— Problem to solve —
Return all lines with the word "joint" in them.

━━━ Recorded data

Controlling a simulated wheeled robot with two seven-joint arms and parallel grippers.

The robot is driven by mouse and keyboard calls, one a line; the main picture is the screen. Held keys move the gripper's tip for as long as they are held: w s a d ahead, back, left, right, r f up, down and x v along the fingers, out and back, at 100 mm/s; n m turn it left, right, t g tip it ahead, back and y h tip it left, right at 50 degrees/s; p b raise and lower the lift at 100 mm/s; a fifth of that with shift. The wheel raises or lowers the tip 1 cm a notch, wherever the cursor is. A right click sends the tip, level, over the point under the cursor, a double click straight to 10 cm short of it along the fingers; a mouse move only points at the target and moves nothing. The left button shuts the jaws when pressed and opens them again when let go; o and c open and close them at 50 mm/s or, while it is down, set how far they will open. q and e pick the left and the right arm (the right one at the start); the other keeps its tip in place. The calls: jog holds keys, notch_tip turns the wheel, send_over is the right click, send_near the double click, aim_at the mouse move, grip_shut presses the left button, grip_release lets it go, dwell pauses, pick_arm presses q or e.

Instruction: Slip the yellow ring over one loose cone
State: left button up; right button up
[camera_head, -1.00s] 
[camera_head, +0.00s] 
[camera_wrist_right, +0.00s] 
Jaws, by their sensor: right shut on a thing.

━━━━━━
━━━ Recorded data

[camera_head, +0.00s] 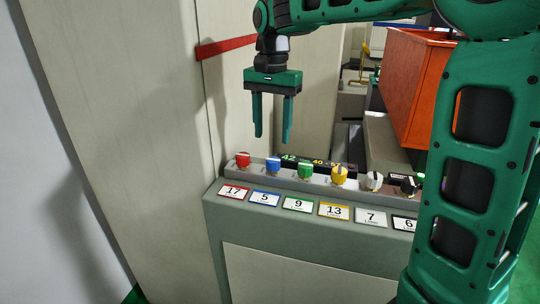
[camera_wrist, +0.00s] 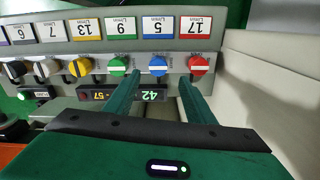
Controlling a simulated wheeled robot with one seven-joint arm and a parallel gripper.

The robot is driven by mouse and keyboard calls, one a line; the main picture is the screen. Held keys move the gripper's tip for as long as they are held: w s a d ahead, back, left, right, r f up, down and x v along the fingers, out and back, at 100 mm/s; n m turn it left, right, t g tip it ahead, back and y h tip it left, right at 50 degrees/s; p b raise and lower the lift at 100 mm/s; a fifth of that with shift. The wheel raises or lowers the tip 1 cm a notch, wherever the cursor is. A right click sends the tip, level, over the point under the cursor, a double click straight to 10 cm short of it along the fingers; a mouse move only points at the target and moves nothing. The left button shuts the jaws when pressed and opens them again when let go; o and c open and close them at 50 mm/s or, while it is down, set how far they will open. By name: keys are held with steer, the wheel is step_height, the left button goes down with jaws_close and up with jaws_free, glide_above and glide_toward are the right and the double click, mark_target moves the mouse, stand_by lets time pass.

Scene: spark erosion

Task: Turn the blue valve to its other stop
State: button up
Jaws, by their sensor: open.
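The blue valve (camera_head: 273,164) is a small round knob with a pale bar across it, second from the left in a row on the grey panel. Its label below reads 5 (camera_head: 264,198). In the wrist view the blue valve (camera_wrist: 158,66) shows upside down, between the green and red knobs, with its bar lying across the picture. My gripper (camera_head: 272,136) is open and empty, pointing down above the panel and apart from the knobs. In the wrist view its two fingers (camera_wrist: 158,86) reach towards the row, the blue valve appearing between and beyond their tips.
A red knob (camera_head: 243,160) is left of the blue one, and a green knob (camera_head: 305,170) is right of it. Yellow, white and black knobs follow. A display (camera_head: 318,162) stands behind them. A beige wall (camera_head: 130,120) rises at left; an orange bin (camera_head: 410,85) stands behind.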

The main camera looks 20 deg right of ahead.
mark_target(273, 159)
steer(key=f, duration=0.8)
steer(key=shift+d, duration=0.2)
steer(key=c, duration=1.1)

━━━━━━

— Task output —
Controlling a simulated wheeled robot with two seven-joint arms and parallel grippers.
Controlling a simulated wheeled robot with one seven-joint arm and a parallel gripper.

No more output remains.